Quote:
Originally Posted by Boaz
Egg, what do you think about medieval siege operations in the mountains, medieval winter amphibious assaults, and dragon air superiority? |
Yer right of course Boaz. There are three ways to take a fortress like the one we describe, both here and Masada (good reading that).....Treachery, Blockade and Dragons. There is no way traditional siege implements could be used. historically catapaults, scorpions, mangonels, trebuchet, scaling towers, even rams were built on site with existing timber. There really isnt much access to that in the pass leading up to the Vale. The manpower expended in porting that large of objects would be prohibitive.
I think we've discussed before that if dragons are susceptible in any way to arrows and large ballistae then forcing the dragon to make strafing runs within a mountain pass would be a good way to reduce the beasts mobility while you took shots. Of course it would be a slaughter house (or BBQ) for your own troops while this happened.

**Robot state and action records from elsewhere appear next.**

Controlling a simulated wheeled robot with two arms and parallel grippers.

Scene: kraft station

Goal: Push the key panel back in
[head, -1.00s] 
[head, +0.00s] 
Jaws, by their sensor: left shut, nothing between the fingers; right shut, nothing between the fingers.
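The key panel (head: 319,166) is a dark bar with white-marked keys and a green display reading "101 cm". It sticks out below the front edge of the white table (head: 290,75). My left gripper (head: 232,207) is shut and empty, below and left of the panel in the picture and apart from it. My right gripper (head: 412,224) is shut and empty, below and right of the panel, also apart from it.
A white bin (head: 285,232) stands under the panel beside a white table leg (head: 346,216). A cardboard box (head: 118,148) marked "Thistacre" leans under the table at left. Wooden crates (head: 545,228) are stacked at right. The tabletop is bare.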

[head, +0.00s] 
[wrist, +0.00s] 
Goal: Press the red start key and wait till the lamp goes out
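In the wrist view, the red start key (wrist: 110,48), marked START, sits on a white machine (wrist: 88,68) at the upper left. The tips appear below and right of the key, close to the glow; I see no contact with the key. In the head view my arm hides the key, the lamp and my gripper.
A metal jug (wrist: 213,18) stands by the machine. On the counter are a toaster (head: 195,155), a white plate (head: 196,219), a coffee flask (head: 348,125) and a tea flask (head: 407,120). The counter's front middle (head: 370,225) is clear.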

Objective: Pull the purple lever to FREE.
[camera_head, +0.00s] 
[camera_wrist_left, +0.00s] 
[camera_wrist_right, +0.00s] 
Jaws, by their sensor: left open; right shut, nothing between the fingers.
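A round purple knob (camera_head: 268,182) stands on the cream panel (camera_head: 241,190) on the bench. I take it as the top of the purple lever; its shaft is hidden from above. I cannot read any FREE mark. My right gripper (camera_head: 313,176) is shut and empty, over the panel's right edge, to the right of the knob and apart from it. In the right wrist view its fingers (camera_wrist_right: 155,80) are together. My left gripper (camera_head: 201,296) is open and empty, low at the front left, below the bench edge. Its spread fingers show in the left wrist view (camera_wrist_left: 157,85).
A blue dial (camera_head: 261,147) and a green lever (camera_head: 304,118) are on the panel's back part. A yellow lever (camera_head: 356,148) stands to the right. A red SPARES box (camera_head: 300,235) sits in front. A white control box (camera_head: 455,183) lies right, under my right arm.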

Winter amphibous landing isnt going to happen. A forced landing on a manned position requires calm waters because youre asking armored men to cross from one ship to another in choppy waters, across narrow planks,
in heavy armor that would kill them. You cant arm up on your beachhead because the enemy will be pressing you. You cant land each ship because you would have to move them out to get the next one in while being attacked...so you land as many as you can....then you lash the next ships in line to that one, then the next in line to that one....etc etc. Choppy water is both risky and prohibitive.
I dont remember which of the Feist books had the siege of Krondor but that was a decent chapter about landing on a beachhead. Once you get past the magic used to obliterate the outer defenses part....it should apply. Actually that entire series with Erik and Roo was good from a martial standpoint. He did his homework....the training, camp-building every night, the promotion of NCOs, the retreating defensive action....all were pretty much text book from a modern standpoint.